:: Written exercise ::
Set out every line bearing the string "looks".

:: Records for this task ::
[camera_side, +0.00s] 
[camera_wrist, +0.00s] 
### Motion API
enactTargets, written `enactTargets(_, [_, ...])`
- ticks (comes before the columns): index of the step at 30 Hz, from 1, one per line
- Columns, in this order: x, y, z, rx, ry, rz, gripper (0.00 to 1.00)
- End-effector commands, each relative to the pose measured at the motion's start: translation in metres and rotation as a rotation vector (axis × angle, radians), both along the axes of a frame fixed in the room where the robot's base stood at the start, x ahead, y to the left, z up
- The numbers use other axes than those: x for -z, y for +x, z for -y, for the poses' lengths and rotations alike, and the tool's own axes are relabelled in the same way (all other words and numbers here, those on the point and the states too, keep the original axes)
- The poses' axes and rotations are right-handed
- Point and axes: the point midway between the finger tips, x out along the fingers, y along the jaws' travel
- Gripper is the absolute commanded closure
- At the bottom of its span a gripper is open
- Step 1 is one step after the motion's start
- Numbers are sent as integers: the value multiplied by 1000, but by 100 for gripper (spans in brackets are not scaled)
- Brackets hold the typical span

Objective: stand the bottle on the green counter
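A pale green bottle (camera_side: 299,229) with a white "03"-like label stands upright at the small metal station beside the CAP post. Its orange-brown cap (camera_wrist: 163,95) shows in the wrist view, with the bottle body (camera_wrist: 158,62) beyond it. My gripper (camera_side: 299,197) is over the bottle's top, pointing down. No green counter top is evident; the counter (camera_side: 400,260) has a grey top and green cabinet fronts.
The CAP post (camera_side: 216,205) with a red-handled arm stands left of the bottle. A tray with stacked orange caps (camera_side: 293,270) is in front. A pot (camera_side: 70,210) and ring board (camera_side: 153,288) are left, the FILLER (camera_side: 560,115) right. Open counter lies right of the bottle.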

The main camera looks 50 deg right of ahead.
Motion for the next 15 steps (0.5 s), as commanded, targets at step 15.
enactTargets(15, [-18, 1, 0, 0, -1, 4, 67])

...

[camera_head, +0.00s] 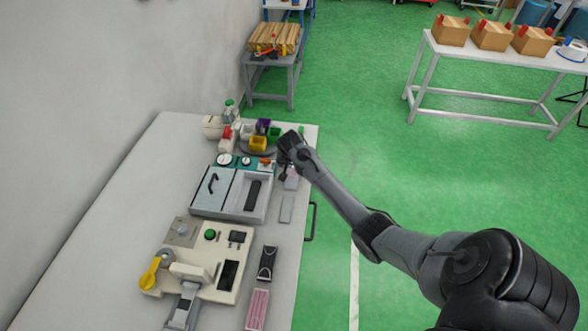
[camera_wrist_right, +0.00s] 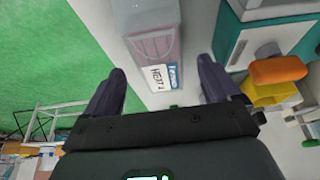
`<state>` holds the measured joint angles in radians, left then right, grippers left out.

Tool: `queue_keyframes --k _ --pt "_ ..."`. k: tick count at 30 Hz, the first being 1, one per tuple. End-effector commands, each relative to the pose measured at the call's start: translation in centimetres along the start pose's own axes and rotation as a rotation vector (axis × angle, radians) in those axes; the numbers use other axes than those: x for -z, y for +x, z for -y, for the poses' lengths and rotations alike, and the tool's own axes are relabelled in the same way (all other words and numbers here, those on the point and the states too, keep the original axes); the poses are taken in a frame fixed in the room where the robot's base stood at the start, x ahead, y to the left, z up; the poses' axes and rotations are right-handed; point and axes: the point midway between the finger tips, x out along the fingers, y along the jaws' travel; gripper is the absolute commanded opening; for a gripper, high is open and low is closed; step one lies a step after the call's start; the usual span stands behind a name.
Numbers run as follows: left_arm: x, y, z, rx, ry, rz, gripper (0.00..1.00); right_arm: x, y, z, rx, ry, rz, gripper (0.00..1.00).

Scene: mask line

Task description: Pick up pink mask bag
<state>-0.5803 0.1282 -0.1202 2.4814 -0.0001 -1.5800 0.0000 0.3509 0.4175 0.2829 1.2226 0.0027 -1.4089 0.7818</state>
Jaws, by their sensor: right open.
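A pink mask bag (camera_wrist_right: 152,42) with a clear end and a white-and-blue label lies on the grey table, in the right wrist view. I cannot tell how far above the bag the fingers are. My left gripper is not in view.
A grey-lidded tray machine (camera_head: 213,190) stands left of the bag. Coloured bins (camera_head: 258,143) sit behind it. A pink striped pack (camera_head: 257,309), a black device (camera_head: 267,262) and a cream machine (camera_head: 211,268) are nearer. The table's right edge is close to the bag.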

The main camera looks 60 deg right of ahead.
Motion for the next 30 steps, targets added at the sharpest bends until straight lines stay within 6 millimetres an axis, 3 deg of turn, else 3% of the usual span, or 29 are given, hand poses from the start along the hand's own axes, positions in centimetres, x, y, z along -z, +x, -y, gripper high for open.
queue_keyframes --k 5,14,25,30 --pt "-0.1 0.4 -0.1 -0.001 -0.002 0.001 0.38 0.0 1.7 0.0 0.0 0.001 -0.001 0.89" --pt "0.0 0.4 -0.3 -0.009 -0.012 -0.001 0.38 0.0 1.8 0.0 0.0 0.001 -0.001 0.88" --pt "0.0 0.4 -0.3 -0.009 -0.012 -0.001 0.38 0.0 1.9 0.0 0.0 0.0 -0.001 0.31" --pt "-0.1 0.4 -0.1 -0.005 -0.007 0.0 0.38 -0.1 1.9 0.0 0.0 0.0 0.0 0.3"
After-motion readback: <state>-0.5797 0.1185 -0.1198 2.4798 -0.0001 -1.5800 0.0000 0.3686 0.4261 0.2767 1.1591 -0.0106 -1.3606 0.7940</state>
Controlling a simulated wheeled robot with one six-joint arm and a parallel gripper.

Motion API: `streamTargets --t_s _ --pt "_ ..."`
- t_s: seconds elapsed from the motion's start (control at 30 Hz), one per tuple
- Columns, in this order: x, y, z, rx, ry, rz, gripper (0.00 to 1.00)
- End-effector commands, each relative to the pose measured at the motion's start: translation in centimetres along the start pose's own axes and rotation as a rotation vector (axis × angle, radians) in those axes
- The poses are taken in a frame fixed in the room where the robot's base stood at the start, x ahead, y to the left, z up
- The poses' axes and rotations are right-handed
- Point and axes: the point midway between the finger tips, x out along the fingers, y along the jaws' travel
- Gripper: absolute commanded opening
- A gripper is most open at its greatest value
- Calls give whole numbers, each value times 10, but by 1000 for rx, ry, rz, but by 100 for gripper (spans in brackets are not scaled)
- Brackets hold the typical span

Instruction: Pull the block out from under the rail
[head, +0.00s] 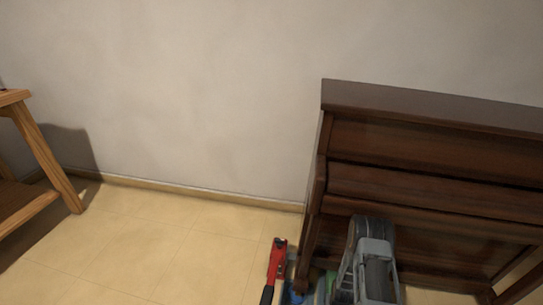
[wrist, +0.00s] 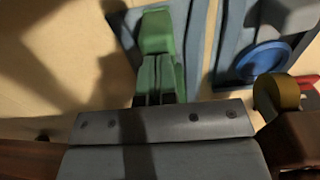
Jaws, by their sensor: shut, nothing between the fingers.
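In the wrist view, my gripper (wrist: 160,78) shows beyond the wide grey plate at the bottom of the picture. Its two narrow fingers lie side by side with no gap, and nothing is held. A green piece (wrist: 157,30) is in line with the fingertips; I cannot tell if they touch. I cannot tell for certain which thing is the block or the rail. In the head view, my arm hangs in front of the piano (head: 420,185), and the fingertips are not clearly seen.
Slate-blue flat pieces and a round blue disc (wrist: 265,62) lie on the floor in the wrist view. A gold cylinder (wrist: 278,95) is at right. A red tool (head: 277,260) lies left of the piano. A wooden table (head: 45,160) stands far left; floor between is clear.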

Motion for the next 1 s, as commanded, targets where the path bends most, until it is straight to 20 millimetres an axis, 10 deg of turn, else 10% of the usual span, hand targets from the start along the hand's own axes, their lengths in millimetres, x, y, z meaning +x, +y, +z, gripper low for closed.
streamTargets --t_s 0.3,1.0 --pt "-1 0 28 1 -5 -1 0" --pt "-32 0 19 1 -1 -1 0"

:: Output ::
The main camera looks 50 deg right of ahead.
The main camera looks 60 deg right of ahead.

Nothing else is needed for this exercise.